TASK DESCRIPTION: Please give the listing again in its entirety, exactly as written.

(Records from a dataset)
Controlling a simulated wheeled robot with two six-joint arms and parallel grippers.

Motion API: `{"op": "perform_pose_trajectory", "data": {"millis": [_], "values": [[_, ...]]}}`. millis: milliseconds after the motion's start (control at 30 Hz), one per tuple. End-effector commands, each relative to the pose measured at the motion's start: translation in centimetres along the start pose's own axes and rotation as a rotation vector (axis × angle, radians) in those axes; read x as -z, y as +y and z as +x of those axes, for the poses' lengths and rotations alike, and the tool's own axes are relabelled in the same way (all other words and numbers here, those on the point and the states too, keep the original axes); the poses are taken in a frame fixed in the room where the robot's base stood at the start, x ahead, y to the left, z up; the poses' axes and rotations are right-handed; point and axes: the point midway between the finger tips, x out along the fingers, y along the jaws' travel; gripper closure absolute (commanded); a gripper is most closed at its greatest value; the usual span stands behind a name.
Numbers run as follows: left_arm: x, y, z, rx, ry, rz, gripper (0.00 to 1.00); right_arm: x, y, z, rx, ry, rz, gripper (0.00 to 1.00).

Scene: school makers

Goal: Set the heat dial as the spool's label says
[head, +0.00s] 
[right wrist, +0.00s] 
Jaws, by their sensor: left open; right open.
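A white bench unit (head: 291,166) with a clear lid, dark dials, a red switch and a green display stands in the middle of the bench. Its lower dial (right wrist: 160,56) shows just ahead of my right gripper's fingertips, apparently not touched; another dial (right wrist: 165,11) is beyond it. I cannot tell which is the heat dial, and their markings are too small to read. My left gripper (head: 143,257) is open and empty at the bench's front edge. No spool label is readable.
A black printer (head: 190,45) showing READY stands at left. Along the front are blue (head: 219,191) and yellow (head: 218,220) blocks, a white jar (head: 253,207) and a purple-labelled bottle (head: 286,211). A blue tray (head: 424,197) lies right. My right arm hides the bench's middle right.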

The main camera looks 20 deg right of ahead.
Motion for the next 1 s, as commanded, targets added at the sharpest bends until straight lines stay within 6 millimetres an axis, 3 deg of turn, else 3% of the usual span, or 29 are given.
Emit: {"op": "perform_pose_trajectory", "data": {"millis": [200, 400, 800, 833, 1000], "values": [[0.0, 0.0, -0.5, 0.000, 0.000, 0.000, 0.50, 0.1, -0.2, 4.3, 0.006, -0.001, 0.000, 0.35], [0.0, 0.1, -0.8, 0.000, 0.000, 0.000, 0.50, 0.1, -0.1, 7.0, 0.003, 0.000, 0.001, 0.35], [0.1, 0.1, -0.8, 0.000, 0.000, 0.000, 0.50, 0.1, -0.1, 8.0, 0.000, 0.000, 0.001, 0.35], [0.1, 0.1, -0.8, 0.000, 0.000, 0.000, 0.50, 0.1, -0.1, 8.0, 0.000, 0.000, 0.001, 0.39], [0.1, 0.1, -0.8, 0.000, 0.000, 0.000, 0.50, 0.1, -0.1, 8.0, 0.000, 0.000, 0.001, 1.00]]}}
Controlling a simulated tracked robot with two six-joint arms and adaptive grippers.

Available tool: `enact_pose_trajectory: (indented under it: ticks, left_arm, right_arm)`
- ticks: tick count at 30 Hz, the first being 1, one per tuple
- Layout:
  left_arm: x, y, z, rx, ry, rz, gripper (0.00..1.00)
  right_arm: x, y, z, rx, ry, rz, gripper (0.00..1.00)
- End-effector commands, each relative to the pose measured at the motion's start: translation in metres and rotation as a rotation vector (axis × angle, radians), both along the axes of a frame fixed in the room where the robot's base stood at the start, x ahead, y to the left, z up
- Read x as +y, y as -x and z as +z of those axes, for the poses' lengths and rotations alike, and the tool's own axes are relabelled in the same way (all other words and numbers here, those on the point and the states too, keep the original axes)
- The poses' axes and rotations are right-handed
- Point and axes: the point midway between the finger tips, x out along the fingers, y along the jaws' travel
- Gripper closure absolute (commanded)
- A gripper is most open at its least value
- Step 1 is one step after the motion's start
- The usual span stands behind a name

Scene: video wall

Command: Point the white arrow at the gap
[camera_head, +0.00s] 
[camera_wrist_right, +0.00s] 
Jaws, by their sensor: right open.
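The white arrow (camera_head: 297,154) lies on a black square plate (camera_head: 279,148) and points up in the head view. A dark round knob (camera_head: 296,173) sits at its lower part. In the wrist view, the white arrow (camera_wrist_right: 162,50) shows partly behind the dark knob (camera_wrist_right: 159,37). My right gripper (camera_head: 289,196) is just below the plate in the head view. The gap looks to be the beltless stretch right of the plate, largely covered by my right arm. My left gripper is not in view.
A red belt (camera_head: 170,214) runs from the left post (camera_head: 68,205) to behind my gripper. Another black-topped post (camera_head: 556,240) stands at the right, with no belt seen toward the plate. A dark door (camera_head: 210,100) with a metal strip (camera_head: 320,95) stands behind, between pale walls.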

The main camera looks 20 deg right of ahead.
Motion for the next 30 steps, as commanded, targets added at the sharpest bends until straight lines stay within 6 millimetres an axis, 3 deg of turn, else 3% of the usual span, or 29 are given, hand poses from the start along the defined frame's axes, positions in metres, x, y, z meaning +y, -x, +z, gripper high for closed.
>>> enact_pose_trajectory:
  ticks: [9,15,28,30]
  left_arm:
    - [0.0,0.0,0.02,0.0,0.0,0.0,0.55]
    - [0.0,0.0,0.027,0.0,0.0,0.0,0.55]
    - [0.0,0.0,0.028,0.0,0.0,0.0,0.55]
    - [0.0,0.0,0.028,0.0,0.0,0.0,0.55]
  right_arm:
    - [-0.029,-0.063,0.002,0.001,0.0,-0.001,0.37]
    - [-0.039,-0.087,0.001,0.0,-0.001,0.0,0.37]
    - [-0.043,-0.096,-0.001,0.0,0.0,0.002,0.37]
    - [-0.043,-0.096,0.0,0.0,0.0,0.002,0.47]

ANSWER:
Controlling a simulated wheeled robot with two six-joint arms and parallel grippers.

Motion API: `{"op": "perform_pose_trajectory", "data": {"millis": [_], "values": [[_, ...]]}}`. millis: milliseconds after the motion's start (control at 30 Hz), one per tuple. End-effector commands, each relative to the pose measured at the motion's start: translation in centimetres along the start pose's own axes and rotation as a rotation vector (axis × angle, radians) in those axes; read x as -z, y as +y and z as +x of those axes, for the poses' lengths and rotations alike, and the tool's own axes are relabelled in the same way (all other words and numbers here, those on the point and the states too, keep the original axes); the poses are taken in a frame fixed in the room where the robot's base stood at the start, x ahead, y to the left, z up; the poses' axes and rotations are right-handed; point and axes: the point midway between the finger tips, x out along the fingers, y along the jaws' travel; gripper closure absolute (commanded); a gripper is most closed at its greatest value; the usual span stands behind a name.
Numbers run as follows: left_arm: x, y, z, rx, ry, rz, gripper (0.00 to 1.00); right_arm: x, y, z, rx, ry, rz, gripper (0.00 to 1.00).

Scene: school makers

Goal: Set the heat dial as the spool's label says
[head, +0.00s] 
[right wrist, +0.00s] 
Jaws, by their sensor: left open; right open.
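A white bench unit (head: 291,166) with a clear lid, dark dials, a red switch and a green display stands in the middle of the bench. Its lower dial (right wrist: 160,56) shows just ahead of my right gripper's fingertips, apparently not touched; another dial (right wrist: 165,11) is beyond it. I cannot tell which is the heat dial, and their markings are too small to read. My left gripper (head: 143,257) is open and empty at the bench's front edge. No spool label is readable.
A black printer (head: 190,45) showing READY stands at left. Along the front are blue (head: 219,191) and yellow (head: 218,220) blocks, a white jar (head: 253,207) and a purple-labelled bottle (head: 286,211). A blue tray (head: 424,197) lies right. My right arm hides the bench's middle right.

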The main camera looks 20 deg right of ahead.
Motion for the next 1 s, as commanded, targets added at the sharpest bends until straight lines stay within 6 millimetres an axis, 3 deg of turn, else 3% of the usual span, or 29 are given.
Emit: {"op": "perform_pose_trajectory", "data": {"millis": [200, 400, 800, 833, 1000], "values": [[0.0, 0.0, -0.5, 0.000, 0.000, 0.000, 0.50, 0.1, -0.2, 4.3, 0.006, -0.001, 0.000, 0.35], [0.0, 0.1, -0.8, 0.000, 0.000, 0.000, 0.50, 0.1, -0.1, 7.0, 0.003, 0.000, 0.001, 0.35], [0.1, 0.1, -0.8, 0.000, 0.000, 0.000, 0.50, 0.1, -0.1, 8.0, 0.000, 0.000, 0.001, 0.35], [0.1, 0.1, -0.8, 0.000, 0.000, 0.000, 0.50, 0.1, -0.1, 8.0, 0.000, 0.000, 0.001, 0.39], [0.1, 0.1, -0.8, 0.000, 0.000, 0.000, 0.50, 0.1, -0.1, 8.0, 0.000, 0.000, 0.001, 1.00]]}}
Controlling a simulated tracked robot with two six-joint arms and adaptive grippers.

Available tool: `enact_pose_trajectory: (indented under it: ticks, left_arm, right_arm)`
- ticks: tick count at 30 Hz, the first being 1, one per tuple
- Layout:
  left_arm: x, y, z, rx, ry, rz, gripper (0.00..1.00)
  right_arm: x, y, z, rx, ry, rz, gripper (0.00..1.00)
- End-effector commands, each relative to the pose measured at the motion's start: translation in metres and rotation as a rotation vector (axis × angle, radians), both along the axes of a frame fixed in the room where the robot's base stood at the start, x ahead, y to the left, z up
- Read x as +y, y as -x and z as +z of those axes, for the poses' lengths and rotations alike, and the tool's own axes are relabelled in the same way (all other words and numbers here, those on the point and the states too, keep the original axes)
- The poses' axes and rotations are right-handed
- Point and axes: the point midway between the finger tips, x out along the fingers, y along the jaws' travel
- Gripper closure absolute (commanded)
- A gripper is most open at its least value
- Step 1 is one step after the motion's start
- The usual span stands behind a name

Scene: video wall

Command: Point the white arrow at the gap
[camera_head, +0.00s] 
[camera_wrist_right, +0.00s] 
Jaws, by their sensor: right open.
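The white arrow (camera_head: 297,154) lies on a black square plate (camera_head: 279,148) and points up in the head view. A dark round knob (camera_head: 296,173) sits at its lower part. In the wrist view, the white arrow (camera_wrist_right: 162,50) shows partly behind the dark knob (camera_wrist_right: 159,37). My right gripper (camera_head: 289,196) is just below the plate in the head view. The gap looks to be the beltless stretch right of the plate, largely covered by my right arm. My left gripper is not in view.
A red belt (camera_head: 170,214) runs from the left post (camera_head: 68,205) to behind my gripper. Another black-topped post (camera_head: 556,240) stands at the right, with no belt seen toward the plate. A dark door (camera_head: 210,100) with a metal strip (camera_head: 320,95) stands behind, between pale walls.

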The main camera looks 20 deg right of ahead.
Motion for the next 30 steps, as commanded, targets added at the sharpest bends until straight lines stay within 6 millimetres an axis, 3 deg of turn, else 3% of the usual span, or 29 are given, hand poses from the start along the defined frame's axes, positions in metres, x, y, z meaning +y, -x, +z, gripper high for closed.
>>> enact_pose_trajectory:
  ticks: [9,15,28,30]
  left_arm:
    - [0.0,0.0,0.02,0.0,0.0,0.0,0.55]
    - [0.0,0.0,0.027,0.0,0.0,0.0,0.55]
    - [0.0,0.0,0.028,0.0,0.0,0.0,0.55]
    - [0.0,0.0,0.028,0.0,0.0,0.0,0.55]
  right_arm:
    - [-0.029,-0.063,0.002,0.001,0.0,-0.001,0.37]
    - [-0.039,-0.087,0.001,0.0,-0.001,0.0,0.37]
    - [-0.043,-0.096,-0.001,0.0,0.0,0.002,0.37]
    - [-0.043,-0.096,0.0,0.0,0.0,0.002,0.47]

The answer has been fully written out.